──────── LISTED ENTRIES ────────

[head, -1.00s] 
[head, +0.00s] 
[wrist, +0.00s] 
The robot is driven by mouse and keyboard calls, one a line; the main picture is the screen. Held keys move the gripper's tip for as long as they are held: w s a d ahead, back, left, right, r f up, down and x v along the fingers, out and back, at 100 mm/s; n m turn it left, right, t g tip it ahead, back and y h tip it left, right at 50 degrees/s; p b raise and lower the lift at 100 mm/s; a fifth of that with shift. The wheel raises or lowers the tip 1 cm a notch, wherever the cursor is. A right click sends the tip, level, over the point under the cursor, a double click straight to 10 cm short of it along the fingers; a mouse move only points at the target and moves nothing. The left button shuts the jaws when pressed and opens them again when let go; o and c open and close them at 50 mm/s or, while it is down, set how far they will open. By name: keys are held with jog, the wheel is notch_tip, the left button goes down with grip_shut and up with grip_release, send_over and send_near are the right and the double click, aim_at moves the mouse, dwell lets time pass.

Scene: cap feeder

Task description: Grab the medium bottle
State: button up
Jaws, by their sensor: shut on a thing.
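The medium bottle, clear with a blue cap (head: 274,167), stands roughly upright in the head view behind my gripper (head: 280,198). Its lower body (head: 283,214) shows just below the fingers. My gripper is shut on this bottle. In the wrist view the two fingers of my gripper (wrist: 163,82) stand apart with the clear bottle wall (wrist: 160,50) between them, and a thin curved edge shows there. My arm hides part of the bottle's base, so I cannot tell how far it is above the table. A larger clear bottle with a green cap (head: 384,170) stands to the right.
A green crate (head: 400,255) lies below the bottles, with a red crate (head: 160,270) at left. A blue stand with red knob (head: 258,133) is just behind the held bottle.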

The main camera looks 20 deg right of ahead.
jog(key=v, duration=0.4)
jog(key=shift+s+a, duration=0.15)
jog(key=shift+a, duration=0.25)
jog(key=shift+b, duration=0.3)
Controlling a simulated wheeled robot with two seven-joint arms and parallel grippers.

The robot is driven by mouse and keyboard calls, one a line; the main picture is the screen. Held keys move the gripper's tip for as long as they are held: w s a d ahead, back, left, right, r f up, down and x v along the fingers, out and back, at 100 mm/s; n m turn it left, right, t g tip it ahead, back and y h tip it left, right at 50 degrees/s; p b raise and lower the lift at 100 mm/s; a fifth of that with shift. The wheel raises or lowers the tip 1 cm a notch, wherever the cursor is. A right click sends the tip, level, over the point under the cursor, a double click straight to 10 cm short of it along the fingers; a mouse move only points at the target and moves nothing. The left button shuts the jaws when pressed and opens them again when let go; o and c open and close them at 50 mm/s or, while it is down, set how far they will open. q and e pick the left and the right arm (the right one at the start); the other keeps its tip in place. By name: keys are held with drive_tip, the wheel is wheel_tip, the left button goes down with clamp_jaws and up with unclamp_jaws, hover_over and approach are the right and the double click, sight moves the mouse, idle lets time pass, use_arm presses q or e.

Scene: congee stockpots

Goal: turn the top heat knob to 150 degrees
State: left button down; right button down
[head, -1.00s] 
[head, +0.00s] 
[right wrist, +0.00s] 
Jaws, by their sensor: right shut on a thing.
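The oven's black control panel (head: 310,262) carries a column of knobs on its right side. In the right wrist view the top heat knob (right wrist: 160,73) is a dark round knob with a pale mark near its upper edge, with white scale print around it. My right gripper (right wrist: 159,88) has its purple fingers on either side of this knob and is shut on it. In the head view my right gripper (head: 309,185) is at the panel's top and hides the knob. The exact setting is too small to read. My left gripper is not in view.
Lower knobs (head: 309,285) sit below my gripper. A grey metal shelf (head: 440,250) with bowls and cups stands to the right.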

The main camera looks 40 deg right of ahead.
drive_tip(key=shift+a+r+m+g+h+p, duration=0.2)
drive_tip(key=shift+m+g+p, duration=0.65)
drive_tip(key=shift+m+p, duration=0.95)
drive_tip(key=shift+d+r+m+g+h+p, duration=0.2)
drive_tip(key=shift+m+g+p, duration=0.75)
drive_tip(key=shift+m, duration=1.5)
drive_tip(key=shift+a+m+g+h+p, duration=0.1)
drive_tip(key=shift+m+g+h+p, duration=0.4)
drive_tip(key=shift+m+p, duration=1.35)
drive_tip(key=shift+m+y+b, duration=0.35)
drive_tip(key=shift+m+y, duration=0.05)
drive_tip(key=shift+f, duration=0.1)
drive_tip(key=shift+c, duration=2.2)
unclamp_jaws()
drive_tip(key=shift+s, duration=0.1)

────────
──────── LISTED ENTRIES ────────

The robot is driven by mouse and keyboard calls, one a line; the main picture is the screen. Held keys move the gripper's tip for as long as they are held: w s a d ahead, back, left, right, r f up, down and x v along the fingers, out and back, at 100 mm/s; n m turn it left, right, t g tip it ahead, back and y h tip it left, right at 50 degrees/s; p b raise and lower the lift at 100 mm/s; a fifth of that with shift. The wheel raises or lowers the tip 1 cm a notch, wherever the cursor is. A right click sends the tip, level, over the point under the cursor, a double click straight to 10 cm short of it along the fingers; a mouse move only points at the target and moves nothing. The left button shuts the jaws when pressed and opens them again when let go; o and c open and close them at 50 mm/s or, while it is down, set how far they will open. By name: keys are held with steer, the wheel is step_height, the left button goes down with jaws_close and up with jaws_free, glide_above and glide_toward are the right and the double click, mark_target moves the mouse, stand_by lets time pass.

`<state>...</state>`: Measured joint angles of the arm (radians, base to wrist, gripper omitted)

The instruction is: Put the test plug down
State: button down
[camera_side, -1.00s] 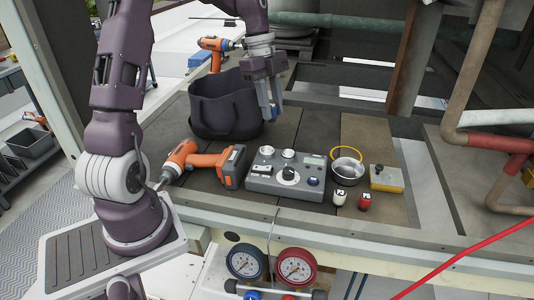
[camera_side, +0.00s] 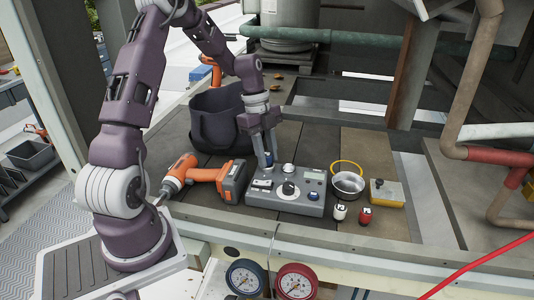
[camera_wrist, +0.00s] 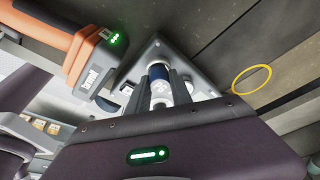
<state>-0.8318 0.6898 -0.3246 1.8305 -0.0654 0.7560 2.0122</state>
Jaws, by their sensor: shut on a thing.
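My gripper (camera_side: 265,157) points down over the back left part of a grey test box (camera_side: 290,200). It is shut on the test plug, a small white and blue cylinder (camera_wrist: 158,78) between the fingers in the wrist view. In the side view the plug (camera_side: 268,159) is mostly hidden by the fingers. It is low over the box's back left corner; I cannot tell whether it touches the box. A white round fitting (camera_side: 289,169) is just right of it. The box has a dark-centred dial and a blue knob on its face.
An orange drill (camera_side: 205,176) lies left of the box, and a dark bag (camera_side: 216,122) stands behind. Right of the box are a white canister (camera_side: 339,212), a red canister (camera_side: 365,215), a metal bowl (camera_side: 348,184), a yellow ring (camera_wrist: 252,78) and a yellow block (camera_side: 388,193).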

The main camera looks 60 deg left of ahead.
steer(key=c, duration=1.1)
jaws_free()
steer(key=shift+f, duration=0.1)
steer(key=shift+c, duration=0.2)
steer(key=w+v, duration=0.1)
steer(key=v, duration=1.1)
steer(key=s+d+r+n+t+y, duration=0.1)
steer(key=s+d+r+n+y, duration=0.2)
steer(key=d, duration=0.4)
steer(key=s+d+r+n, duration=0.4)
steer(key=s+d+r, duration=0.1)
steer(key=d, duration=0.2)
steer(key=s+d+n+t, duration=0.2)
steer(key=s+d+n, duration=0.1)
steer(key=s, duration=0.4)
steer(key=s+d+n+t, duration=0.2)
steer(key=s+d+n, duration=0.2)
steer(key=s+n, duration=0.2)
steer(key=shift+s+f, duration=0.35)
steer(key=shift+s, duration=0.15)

────────
──────── LISTED ENTRIES ────────

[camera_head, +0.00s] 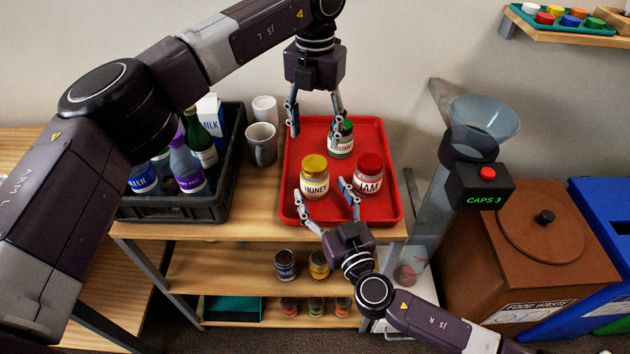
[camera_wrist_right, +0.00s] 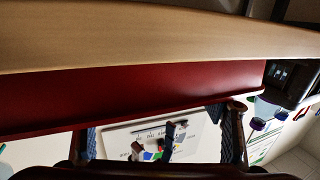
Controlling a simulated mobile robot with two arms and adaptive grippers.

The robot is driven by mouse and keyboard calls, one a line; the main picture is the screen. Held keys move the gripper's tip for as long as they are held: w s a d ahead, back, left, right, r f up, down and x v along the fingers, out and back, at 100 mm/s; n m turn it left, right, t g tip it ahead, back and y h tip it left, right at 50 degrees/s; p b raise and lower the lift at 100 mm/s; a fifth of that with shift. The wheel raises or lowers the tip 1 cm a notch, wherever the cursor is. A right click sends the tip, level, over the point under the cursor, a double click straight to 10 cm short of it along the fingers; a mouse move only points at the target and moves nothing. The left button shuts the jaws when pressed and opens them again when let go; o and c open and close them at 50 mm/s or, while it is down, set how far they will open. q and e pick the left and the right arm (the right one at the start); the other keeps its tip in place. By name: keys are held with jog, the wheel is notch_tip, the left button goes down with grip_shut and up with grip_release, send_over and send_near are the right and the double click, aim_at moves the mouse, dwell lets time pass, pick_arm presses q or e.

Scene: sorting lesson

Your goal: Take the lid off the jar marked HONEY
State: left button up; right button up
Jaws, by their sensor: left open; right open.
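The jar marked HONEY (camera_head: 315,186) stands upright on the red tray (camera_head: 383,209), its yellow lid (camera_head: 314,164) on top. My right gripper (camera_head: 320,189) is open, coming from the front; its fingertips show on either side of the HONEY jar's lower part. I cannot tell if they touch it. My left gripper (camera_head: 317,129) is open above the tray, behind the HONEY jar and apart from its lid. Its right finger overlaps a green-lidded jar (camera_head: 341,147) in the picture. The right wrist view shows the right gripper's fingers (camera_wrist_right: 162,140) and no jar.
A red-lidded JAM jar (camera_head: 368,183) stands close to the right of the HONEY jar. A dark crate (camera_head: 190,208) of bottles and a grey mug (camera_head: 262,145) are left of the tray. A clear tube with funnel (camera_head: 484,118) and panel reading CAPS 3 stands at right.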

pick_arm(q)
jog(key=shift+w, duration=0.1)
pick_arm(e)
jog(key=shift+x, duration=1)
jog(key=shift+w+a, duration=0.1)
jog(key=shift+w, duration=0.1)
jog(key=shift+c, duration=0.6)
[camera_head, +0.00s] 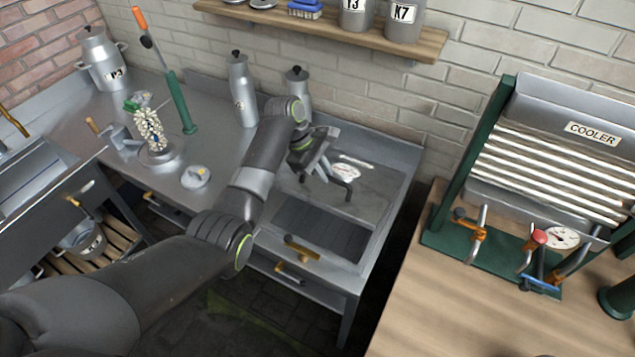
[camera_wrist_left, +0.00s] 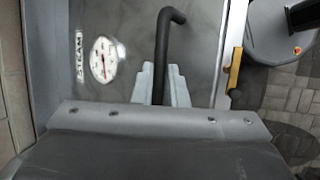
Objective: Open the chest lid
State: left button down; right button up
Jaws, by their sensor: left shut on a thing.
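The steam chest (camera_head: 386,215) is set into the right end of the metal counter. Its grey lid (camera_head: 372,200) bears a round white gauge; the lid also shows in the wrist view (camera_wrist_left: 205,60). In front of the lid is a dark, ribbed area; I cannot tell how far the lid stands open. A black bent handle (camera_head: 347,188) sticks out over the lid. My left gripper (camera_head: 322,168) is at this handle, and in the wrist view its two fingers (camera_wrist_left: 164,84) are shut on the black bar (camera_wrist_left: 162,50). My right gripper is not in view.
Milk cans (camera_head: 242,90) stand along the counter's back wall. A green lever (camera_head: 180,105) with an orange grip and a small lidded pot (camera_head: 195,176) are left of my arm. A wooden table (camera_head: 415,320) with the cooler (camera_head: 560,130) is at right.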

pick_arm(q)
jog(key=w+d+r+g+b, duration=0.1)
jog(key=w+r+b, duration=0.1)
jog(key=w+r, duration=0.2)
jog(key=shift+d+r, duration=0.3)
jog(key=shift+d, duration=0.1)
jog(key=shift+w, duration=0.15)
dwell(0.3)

────────

§ **WORK TO COMPLETE**: Report how many lines in the records hold the word "Controlling", giving the number and nothing else.

§ **TASK OUTPUT**: 2